谷崎潤一郎『春琴抄』に総べて絃楽器を弾く者は絃を押える必要上左手の指の爪の生え加減を気にするものだが必ず三日目毎に爪を剪らせ鑢をかけさせた
とあるが、事実弦楽器奏者にとって爪の手入れは重要な関心事である。春琴師匠が弾いたのは琴と三味線だったから爪の音に与える影響はギターほどではなかったろうが、それでも神経質といってもいいほどの気づかいようで、なら右手の爪が直接弦に触れ、音を大きく左右するギタリストならその神経の使いようはいかばかりであろうか。実際、ギターを弾く人間は多かれ少なかれ爪に悩みを持っていて、形、固さ、厚さ、強度などのもろもろで悩み、試行錯誤している。
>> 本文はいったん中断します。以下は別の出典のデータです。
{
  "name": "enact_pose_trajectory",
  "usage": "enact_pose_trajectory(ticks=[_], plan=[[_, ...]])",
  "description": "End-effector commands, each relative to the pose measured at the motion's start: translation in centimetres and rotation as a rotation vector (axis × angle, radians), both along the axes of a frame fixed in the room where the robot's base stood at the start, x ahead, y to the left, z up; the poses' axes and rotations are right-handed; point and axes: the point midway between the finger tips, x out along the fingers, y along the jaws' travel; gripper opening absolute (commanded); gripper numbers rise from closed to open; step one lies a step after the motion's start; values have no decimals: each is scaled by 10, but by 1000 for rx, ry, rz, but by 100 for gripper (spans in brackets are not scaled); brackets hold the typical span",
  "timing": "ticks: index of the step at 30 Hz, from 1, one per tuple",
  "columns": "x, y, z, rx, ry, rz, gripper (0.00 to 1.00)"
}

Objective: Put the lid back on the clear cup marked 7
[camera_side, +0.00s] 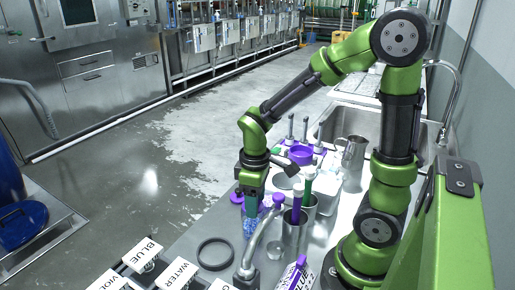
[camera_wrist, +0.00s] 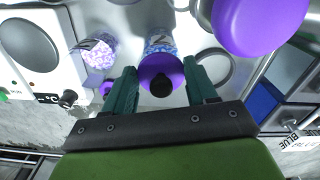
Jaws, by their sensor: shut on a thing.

私の爪の手入れ用品は、以前もいっていたようにプラモデル用の紙やすりだ。私は1000番で充分だといっていたが、世の中には2000番を使う人もいるらしい。いやあ、そうか、一度2000番で磨いてみよう。それで音が変わるようなら、2000番も必需品になるだろう。
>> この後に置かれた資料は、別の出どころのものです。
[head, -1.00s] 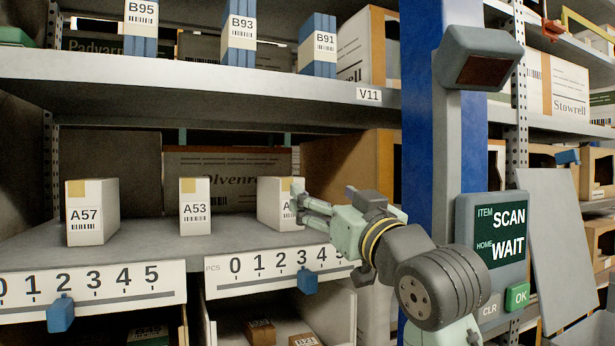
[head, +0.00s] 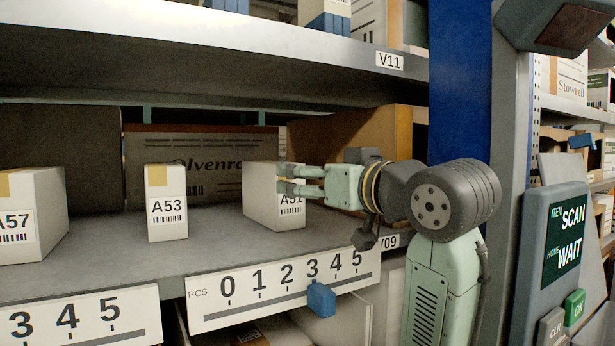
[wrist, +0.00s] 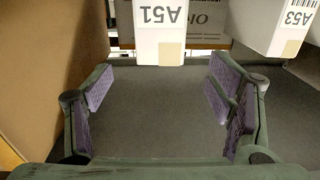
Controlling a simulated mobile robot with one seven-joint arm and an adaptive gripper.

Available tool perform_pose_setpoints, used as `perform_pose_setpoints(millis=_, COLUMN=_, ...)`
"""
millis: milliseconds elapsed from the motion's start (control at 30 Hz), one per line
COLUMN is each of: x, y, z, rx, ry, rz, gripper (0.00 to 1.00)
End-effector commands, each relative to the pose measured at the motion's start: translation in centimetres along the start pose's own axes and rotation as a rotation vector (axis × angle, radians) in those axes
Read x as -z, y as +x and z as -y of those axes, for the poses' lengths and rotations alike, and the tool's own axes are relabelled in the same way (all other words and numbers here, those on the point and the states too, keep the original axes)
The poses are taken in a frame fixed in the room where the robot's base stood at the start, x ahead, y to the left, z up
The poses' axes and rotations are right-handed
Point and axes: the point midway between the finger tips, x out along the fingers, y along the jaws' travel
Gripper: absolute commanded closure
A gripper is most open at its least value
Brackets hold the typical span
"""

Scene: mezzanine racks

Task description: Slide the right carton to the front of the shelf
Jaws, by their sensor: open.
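The right carton, a white box labelled A51 (head: 262,197), stands upright on the middle shelf, set back from its front edge. In the wrist view the A51 carton (wrist: 160,38) appears upside down at top centre, just beyond the fingertips and roughly between them. My gripper (head: 284,179) reaches in from the right, its fingers overlapping the carton's front and hiding part of its label. In the wrist view my gripper (wrist: 160,76) has its purple-padded fingers wide apart with nothing but bare shelf between them. I see no contact with the carton.
Carton A53 (head: 166,203) stands left of A51, and carton A57 (head: 32,215) is farther left. A large Olvenro box (head: 200,165) is behind. The upper shelf edge (head: 200,37) overhangs, and a blue post (head: 457,90) rises at right. The shelf in front of A51 is clear.

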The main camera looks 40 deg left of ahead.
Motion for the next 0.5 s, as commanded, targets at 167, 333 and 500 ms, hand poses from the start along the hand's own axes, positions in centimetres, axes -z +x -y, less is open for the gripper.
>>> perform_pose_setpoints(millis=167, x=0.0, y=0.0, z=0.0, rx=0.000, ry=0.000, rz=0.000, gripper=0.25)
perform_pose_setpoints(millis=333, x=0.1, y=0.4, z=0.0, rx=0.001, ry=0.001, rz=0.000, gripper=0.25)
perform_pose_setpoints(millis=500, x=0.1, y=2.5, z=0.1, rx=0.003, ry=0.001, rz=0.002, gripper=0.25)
と、そうした爪の手入れだが、いったいどれくらいの頻度でやるのがいいかといえば、それはやはり三日だと思う。春琴師匠に倣ったわけではない。今までの自分の爪の状況を観察してきた結果からすると、一週間では変わりすぎ、かといって一日二日では違いがなさすぎる。だから、三日を目安に、ちょっとずつ、あまり意識しない程度くらい削るというのを繰り返すのがよさそうで、なるたけ同等のコンディションを保てるならそれに越したことがないということだ。
とはいっても、ついつい忘れがちになるのが爪の手入れで、あ、伸びすぎてると感じた頃にはもう遅い。実は、今がすでにそんな感じで、多分明日か明後日くらいで1週間経つだろう。と、それくらいで状況はきっかり変わる。
明日くらいに、手入れをしよう。